→ **GIVEN INSTRUCTION**: Return exactly and only these lines: the first of the listing through the one containing "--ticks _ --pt".

→ **DATA SUPPLIED**:
** start **

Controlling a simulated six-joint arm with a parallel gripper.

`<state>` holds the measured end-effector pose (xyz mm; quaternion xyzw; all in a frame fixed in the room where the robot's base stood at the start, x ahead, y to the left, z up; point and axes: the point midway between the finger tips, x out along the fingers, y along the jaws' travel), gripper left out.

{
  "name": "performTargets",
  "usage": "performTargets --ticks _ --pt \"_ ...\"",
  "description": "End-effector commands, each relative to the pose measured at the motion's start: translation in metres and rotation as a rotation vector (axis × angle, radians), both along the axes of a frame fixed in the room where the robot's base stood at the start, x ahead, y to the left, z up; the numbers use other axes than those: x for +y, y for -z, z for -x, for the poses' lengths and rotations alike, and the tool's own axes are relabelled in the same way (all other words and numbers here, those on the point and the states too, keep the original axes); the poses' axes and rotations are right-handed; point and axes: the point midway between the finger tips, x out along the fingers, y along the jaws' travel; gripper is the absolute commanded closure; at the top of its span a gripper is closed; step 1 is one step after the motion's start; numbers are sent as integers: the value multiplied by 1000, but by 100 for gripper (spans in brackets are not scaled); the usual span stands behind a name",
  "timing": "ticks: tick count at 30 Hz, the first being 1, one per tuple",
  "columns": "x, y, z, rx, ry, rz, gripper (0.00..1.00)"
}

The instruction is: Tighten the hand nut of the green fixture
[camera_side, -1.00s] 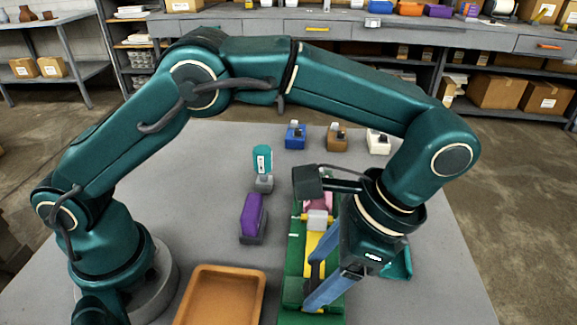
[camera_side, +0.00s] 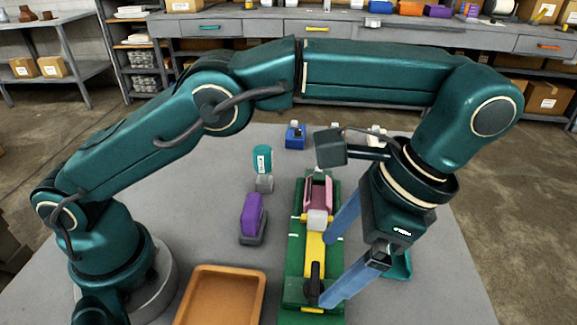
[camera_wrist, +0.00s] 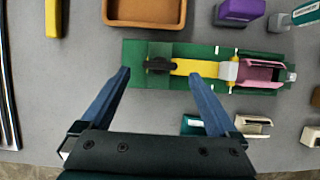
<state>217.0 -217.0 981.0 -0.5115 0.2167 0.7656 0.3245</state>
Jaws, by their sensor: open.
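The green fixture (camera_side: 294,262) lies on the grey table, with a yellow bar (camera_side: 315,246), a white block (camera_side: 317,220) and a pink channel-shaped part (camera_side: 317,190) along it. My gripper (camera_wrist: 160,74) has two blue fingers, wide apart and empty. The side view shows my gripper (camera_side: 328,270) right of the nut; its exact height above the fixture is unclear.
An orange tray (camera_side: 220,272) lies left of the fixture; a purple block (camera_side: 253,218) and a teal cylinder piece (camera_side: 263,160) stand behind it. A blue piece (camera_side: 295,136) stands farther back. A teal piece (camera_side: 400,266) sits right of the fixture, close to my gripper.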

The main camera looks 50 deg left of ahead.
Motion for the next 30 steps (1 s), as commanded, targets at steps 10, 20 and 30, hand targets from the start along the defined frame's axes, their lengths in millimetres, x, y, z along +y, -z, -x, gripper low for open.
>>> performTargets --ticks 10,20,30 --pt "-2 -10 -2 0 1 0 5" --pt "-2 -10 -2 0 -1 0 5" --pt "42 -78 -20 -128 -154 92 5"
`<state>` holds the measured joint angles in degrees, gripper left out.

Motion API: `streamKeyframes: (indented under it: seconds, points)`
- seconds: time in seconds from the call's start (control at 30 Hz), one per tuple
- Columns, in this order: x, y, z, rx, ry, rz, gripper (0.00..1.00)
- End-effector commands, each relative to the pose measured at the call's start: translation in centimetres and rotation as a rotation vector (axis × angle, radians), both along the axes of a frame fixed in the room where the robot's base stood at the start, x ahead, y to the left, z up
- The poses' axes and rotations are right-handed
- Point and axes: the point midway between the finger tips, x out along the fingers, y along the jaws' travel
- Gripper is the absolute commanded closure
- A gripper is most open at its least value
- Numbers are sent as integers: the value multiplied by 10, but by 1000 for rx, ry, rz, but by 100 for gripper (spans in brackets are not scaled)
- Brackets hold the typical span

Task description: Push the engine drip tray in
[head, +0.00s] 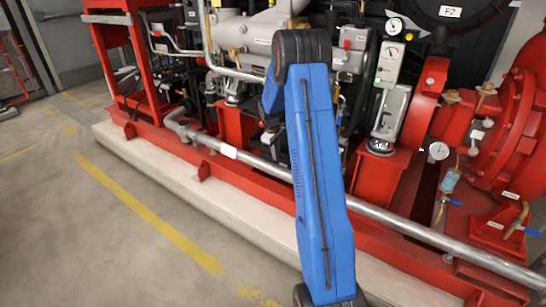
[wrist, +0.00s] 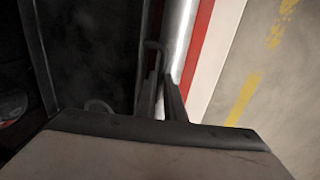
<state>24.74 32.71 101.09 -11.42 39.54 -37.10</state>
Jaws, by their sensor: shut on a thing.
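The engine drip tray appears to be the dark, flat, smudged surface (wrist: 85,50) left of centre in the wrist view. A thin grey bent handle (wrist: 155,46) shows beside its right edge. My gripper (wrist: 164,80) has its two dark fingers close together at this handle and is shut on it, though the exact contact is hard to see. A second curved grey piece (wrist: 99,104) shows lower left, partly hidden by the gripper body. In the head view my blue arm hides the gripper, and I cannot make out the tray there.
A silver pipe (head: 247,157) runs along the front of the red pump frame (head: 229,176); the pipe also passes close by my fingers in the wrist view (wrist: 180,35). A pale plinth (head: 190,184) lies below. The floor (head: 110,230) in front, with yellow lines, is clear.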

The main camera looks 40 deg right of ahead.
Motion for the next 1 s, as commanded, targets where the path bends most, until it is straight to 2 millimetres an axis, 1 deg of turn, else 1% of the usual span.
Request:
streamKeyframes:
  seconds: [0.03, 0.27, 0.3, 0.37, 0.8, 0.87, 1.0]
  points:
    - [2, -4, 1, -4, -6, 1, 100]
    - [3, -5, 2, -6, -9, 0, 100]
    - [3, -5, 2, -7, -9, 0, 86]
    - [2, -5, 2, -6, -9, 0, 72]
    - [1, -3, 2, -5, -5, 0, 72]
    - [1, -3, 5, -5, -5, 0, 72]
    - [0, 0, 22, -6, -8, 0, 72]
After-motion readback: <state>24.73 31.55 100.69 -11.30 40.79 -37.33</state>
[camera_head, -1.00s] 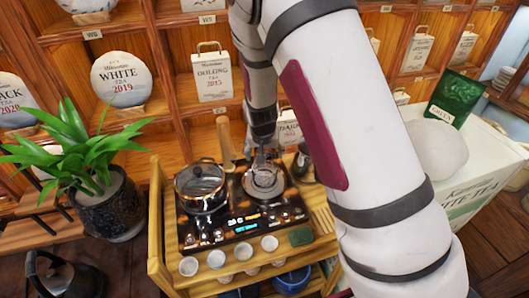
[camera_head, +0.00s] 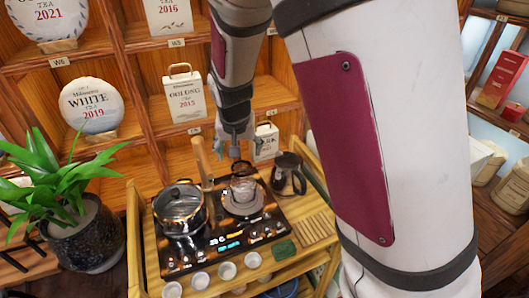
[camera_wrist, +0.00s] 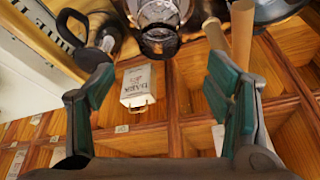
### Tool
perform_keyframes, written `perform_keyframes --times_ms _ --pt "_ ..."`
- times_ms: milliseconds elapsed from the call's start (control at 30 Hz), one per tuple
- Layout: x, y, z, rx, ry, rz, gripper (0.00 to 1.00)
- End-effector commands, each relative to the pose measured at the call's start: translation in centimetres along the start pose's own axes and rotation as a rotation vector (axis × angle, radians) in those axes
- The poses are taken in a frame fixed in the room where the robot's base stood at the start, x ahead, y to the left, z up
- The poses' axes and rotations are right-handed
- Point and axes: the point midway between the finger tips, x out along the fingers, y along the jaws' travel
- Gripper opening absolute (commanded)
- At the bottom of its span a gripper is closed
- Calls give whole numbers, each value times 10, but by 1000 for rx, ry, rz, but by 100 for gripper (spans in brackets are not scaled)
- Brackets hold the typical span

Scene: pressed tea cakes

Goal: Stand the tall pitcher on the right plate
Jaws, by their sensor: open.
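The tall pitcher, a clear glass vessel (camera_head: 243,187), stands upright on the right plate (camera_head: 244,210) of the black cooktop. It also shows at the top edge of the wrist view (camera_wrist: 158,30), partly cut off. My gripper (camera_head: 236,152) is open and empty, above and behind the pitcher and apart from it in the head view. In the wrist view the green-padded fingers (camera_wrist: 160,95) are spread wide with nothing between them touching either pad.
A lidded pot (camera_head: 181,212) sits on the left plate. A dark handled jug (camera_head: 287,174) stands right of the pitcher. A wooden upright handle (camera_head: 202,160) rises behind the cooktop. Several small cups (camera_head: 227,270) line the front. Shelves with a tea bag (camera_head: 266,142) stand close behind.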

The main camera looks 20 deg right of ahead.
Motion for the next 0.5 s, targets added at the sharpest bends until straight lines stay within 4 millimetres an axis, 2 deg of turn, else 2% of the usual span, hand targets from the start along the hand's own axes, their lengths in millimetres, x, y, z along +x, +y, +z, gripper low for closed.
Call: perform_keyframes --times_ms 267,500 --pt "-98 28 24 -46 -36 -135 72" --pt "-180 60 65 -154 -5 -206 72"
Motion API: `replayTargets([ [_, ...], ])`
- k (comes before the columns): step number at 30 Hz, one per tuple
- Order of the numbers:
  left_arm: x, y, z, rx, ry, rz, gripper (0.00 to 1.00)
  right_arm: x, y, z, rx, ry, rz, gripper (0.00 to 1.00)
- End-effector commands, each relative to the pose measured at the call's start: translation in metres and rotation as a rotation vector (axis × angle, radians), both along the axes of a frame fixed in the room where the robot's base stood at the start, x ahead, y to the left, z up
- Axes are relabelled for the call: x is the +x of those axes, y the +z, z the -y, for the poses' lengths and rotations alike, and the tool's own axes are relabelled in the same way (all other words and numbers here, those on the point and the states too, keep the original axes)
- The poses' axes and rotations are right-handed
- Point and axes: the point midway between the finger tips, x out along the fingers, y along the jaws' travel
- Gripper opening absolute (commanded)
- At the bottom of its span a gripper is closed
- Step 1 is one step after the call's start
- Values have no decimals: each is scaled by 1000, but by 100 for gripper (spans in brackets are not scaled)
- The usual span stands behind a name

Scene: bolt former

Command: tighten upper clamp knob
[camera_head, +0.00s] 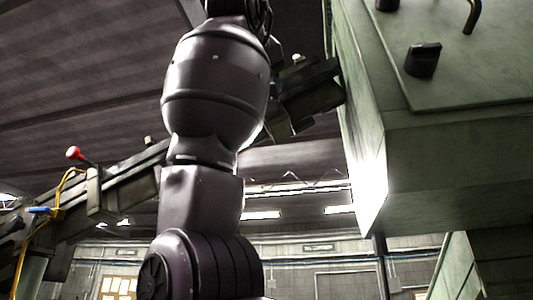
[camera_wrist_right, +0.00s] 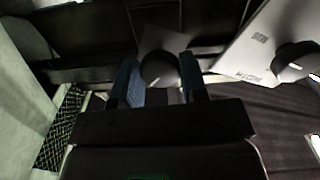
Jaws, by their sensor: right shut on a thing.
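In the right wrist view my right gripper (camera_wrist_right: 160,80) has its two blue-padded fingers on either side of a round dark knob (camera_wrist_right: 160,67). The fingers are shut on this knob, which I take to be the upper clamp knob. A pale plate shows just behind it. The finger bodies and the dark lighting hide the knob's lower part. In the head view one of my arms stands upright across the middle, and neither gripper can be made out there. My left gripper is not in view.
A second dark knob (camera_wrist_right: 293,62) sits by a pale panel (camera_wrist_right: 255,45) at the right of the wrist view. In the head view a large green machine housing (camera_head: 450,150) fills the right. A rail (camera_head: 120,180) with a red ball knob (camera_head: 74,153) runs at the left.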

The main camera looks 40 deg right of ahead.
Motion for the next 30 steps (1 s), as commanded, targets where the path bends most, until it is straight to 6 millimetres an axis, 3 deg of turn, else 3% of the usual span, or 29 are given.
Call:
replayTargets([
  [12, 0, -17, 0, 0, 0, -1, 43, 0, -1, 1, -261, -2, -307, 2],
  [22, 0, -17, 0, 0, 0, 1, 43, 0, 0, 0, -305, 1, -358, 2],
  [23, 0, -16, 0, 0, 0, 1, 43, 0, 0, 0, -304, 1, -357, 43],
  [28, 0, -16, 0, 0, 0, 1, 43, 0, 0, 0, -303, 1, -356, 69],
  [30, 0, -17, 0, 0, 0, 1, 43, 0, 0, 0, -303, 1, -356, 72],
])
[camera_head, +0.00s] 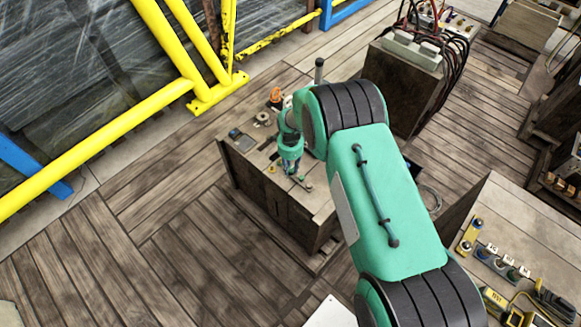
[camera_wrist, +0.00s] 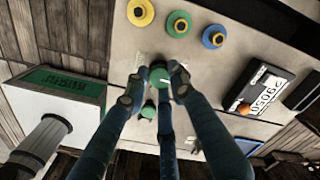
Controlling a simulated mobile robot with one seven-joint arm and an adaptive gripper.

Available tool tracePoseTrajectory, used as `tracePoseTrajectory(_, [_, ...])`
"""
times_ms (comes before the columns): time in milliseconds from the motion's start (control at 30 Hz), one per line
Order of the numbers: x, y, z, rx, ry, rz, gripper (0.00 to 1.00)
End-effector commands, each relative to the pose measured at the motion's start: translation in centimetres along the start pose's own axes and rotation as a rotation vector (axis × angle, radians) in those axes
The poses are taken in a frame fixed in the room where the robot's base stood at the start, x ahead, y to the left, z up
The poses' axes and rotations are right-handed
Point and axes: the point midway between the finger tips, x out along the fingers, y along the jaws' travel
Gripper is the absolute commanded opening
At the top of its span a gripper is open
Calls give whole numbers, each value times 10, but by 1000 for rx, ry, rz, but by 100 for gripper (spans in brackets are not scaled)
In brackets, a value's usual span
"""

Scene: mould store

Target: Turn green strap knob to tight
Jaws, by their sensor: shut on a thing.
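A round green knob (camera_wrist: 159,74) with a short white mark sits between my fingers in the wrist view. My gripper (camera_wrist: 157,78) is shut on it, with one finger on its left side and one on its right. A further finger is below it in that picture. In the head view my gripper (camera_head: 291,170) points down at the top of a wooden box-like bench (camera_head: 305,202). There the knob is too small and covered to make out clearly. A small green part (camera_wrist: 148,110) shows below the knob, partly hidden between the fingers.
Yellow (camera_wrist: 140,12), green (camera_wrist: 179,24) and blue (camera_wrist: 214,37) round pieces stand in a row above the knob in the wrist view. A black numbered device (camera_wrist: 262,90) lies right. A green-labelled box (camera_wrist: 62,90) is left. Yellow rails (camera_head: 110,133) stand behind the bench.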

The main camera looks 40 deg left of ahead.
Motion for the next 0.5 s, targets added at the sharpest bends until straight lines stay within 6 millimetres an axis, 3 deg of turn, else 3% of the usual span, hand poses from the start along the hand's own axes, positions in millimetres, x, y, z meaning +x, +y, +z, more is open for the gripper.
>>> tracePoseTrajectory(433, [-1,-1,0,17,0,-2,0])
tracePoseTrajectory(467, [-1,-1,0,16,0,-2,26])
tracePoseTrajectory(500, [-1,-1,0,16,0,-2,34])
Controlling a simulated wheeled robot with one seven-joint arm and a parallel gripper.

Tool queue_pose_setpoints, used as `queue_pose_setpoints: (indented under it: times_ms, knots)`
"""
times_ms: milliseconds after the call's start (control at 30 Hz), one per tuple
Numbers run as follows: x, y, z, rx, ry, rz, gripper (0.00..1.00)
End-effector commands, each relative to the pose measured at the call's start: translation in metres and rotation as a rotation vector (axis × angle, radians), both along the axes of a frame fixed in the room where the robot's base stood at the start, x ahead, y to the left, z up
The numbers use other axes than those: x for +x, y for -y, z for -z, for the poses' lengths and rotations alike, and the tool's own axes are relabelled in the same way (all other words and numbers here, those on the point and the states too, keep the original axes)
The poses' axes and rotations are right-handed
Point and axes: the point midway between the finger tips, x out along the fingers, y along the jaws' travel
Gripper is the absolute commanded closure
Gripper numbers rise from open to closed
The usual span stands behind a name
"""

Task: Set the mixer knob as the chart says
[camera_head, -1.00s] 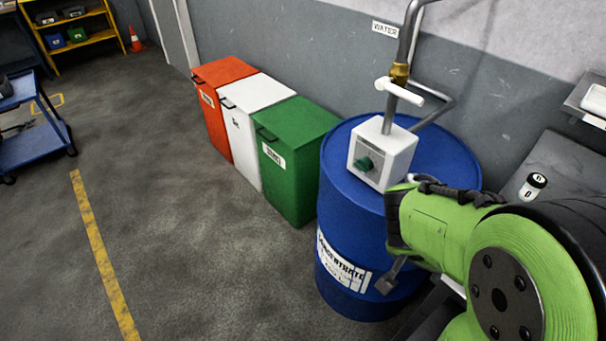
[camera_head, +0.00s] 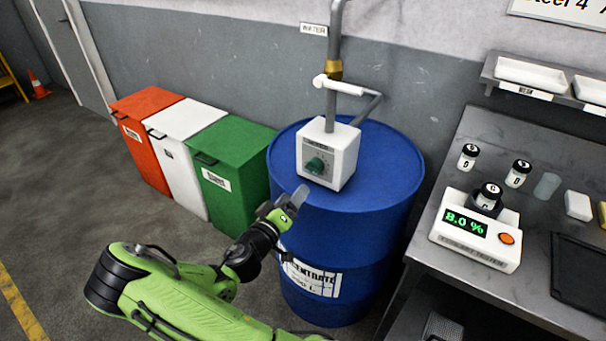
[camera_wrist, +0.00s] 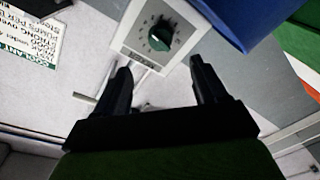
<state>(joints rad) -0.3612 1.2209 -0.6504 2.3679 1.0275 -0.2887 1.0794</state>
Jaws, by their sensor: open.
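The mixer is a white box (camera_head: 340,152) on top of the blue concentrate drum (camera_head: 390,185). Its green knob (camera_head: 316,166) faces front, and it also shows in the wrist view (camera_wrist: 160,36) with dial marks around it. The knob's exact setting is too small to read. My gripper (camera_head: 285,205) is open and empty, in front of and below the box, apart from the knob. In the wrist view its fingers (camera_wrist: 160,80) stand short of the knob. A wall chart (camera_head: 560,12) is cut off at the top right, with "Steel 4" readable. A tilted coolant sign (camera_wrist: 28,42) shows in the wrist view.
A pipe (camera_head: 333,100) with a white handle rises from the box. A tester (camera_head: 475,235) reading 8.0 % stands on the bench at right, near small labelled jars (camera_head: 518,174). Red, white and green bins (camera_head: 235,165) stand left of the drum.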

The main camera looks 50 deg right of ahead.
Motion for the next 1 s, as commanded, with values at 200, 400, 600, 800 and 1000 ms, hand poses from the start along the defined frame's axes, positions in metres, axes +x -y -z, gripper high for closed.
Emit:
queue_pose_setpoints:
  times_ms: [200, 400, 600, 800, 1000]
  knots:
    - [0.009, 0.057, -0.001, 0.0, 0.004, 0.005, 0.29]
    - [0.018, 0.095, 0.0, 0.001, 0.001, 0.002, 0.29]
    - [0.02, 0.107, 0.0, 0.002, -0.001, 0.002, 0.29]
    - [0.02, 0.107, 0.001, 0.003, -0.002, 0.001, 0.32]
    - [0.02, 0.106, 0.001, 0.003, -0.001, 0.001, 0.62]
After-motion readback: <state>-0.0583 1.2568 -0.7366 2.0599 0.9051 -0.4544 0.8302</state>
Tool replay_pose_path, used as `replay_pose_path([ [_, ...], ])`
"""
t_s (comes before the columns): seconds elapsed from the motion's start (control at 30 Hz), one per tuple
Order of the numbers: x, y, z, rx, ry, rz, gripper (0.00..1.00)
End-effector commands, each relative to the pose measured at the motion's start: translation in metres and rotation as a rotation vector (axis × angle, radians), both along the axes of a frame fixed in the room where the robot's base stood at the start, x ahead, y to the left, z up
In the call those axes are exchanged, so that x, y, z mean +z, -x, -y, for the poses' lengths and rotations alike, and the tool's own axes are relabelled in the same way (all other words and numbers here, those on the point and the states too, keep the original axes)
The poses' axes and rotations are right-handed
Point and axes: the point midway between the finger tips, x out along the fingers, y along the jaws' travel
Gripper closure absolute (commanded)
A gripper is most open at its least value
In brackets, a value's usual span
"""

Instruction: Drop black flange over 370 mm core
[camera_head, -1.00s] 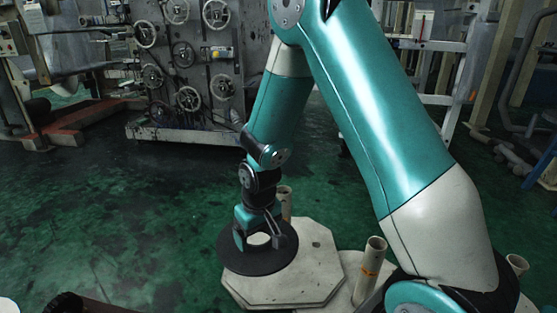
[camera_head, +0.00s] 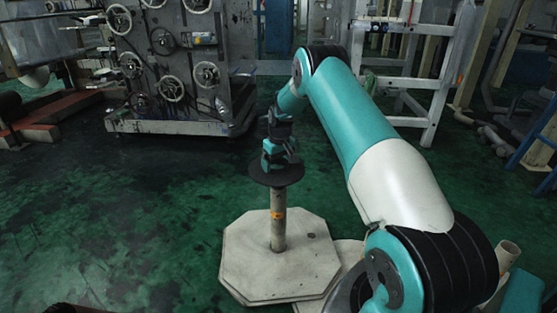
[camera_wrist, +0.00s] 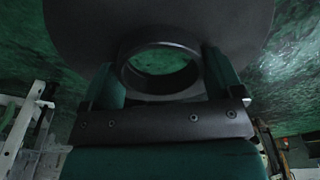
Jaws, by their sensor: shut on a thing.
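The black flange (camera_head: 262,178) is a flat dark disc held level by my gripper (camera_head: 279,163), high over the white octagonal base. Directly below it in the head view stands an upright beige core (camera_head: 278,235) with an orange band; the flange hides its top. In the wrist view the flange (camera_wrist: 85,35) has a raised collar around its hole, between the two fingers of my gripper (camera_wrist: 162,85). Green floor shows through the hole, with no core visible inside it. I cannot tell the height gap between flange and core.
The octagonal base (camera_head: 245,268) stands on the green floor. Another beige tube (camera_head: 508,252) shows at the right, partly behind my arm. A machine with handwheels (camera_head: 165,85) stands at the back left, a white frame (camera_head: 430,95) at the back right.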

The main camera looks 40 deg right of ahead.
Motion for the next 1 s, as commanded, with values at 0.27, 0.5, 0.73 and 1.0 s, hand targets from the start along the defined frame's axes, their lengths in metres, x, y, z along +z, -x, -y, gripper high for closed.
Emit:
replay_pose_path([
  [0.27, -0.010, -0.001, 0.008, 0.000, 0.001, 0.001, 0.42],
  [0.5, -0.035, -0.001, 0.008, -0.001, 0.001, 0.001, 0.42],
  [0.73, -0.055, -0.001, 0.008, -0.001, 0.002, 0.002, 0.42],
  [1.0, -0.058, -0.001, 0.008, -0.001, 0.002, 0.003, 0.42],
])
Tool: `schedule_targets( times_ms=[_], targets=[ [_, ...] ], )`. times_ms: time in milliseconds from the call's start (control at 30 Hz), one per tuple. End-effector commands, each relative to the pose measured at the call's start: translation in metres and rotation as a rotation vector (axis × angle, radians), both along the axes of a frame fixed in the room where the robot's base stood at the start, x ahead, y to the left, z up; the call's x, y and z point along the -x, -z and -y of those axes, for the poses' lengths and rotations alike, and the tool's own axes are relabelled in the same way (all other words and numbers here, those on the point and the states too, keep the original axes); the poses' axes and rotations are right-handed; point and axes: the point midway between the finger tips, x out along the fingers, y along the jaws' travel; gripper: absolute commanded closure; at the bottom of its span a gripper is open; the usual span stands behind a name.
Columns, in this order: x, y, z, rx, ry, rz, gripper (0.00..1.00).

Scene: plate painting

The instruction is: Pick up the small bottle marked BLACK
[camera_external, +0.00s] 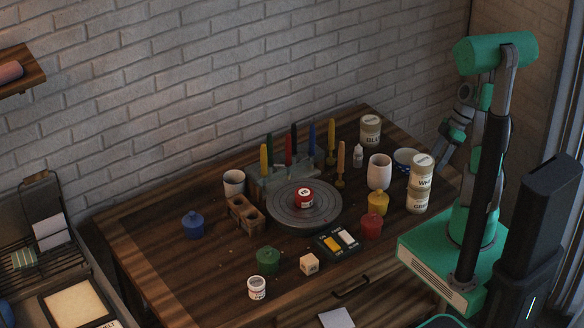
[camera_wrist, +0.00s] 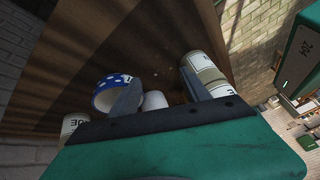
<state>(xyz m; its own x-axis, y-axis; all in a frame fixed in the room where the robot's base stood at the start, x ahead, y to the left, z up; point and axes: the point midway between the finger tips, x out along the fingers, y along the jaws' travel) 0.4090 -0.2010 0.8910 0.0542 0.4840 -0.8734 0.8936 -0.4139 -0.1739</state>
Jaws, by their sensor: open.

** end **

→ **ANSWER TO THIS PROBLEM**:
Controlling a simulated six-joint arm with a parallel gripper.

`<state>` holds the measured end-effector pose (xyz mm; quaternion xyzw; all in a frame fixed in the room where the robot's base stood at the start, x ahead, y to the left, z up; point and axes: the point midway between the finger tips, x out along the fingers, y along the jaws' travel), gripper left out.

{
  "name": "performTargets",
  "usage": "performTargets --ticks _ --pt \"_ ...\"",

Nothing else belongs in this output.